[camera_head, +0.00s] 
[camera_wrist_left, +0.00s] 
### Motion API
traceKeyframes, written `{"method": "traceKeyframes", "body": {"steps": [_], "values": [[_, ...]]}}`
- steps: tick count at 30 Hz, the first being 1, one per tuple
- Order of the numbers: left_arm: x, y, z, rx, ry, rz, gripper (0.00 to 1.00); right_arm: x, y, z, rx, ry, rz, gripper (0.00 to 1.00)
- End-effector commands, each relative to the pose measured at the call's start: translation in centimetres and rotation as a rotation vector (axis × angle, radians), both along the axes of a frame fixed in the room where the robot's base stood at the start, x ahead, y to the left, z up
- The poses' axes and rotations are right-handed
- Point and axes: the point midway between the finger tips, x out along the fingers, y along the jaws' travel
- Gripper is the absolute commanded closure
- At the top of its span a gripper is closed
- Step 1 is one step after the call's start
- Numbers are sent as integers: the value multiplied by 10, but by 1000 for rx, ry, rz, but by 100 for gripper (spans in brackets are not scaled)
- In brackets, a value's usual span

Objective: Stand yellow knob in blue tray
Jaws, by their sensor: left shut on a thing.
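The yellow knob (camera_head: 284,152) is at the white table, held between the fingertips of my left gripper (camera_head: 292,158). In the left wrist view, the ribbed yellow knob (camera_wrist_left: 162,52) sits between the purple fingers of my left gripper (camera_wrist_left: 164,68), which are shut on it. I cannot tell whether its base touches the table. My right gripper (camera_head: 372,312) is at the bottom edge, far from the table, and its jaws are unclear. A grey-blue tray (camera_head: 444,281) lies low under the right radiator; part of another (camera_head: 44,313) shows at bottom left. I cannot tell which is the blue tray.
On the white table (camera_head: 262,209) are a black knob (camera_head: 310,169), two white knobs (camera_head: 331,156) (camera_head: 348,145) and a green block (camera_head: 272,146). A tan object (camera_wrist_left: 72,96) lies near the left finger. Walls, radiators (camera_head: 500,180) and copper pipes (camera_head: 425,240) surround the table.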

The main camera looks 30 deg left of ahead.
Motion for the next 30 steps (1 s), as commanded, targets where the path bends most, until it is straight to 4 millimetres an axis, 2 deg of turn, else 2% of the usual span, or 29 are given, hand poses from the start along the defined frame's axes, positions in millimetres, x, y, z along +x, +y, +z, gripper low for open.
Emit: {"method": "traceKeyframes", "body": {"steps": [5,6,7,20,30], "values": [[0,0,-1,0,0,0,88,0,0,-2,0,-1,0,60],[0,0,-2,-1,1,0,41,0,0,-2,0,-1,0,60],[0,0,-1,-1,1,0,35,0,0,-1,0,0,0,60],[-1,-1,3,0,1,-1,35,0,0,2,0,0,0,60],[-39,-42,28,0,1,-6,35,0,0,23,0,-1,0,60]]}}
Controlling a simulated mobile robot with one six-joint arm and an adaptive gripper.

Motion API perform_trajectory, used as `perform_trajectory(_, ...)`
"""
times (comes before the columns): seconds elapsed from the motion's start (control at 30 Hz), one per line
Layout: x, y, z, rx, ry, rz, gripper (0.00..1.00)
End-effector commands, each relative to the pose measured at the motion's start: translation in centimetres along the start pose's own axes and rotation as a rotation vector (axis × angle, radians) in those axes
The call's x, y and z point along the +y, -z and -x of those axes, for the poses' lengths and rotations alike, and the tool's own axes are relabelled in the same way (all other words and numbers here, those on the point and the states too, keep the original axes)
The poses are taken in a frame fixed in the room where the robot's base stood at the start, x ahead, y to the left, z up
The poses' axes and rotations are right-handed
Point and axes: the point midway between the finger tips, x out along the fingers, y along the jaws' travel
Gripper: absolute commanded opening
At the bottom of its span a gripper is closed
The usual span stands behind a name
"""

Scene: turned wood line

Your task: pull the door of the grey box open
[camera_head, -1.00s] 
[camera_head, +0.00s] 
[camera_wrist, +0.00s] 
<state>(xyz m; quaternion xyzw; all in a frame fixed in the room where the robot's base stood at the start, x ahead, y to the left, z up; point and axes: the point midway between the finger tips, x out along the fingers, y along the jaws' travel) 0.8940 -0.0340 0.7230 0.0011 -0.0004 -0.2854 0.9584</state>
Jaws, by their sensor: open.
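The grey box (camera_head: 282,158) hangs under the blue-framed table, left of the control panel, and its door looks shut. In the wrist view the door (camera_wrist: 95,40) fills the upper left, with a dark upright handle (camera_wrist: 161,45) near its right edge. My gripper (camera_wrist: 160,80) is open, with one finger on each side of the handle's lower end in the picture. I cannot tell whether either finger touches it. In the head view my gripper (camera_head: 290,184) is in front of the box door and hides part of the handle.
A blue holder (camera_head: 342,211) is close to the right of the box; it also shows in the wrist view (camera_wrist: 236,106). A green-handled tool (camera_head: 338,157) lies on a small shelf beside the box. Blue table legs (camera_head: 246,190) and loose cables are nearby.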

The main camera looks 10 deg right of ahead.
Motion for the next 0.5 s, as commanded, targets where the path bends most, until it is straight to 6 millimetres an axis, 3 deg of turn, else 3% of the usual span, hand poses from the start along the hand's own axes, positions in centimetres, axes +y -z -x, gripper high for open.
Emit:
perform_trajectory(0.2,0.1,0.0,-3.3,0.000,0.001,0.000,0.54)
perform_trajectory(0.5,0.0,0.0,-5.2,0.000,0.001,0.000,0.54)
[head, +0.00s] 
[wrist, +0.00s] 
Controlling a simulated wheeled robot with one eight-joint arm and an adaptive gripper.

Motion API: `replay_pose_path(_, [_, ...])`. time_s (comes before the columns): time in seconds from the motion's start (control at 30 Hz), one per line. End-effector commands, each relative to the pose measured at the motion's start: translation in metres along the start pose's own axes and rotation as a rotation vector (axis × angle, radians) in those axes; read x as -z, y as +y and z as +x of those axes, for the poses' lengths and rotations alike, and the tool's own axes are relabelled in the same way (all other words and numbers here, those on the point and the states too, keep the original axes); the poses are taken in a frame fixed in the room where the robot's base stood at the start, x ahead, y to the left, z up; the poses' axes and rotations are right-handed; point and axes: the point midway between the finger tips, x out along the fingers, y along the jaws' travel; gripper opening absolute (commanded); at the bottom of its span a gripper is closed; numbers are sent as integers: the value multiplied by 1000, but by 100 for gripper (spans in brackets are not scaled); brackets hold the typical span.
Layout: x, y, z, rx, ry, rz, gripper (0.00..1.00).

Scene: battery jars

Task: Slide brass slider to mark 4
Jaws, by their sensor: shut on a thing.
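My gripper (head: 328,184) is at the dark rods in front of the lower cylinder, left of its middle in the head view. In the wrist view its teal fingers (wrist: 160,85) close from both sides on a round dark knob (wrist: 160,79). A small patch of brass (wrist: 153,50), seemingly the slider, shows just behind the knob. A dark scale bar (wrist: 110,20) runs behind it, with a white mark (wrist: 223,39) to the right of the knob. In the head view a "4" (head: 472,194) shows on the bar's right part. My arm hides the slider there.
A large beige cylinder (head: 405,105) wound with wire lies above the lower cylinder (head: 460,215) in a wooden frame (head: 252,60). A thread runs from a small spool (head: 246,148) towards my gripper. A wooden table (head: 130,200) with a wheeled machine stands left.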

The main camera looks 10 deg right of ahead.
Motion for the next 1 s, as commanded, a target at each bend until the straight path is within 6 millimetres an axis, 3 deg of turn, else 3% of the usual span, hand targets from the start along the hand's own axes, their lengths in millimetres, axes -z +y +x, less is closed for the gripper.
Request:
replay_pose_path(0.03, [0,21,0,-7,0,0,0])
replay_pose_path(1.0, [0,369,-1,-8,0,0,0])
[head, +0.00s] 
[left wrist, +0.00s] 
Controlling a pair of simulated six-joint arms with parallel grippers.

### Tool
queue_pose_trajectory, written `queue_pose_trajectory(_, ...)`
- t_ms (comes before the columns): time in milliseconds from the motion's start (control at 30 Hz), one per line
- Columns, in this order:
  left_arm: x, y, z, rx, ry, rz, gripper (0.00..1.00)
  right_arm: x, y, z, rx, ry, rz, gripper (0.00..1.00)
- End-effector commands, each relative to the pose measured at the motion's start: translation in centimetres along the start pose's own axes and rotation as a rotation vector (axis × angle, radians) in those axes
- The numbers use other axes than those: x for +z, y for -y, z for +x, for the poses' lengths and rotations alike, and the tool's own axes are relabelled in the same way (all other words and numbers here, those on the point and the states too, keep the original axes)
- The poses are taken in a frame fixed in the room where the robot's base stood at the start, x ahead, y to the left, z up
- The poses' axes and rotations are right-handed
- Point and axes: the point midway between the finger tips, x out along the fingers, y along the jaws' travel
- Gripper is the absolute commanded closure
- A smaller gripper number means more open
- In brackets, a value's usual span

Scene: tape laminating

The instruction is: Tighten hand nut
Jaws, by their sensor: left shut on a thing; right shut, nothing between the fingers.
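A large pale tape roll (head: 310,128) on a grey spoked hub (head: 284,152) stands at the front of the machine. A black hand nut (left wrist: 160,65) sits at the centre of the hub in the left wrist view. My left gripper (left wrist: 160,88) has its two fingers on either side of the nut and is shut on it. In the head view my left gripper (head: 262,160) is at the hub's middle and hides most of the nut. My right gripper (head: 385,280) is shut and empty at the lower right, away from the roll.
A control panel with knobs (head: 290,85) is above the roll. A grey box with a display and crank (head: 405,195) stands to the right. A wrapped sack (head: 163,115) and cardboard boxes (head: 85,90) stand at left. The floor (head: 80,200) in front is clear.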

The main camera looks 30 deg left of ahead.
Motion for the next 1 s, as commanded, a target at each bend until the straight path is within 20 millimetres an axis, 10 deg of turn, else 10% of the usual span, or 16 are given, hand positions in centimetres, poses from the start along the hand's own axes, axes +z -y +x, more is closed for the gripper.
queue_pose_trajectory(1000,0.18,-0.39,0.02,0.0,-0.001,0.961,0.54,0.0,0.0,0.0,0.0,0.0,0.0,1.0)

-- -- --

◆ **What you need to do**: Tell how many lines of the material above hold "joint", answering with a bare number.

◆ **Result**: 3